LUCAPA Diamond Company said it had secured a R100m debt facility from South Africa’s government-owned Industrial Development Corporation (IDC). The loan will be used for the repayment of existing debt and the two-phase build of Mothae, a brownfields mining development, situated in Lesotho.
“The IDC’s support for the new Mothae mine, coupled with the significant investment being made by our partner Lucapa, underlines Lesotho’s reputation as having the world’s highest average $ per carat diamond production,” said Lesotho’s mines minister, Keketso Sello.
The facility is for a period of four years and includes a 12-month moratorium on capital repayments, the company said.
The financing agreement with IDC comes as the commissioning phase commences at the 1.1 million tonnes a year Mothae diamond plant, with first commercial diamond recoveries scheduled for early November 2018.
Lucapa bought a 70% stake in Mothae via a government tender for $9m in January 2017 – a position it increased to 80% with the Lesotho government holding the balance of shares.
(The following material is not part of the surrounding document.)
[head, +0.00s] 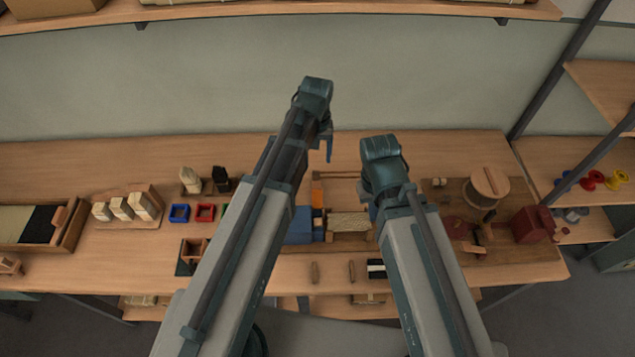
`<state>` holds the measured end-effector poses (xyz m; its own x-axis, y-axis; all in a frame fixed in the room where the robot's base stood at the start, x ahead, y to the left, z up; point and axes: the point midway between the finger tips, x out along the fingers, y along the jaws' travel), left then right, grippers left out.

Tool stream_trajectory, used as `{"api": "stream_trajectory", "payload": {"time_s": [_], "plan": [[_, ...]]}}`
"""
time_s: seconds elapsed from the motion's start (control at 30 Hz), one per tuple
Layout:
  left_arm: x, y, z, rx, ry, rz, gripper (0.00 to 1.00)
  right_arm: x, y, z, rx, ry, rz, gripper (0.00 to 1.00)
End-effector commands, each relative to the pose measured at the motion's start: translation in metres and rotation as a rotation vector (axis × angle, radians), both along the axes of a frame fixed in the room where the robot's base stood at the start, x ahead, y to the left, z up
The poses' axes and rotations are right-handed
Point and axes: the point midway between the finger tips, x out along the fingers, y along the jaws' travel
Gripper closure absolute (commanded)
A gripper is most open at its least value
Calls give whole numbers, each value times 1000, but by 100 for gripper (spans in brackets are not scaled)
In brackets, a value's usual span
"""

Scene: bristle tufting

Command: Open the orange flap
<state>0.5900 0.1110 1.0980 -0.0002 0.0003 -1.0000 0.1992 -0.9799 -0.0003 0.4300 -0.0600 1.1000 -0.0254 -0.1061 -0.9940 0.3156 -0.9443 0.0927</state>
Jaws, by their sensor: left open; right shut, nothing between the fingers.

Some $36m has been previously spent in trial mining of Mothae in which more than 23,000 carats of diamonds has been recovered.
“Mothae is located within 5km of the Letšeng mine, which produces the highest average dollar per carat kimberlite diamond production in the world,” said the company in 2017.
Lucapa already mines diamonds from Lulo, an alluvial diamond mine in Angola which has a reputation for high value rocks, including a 404 carat stone recovered last year for which Lucapa was paid $16m.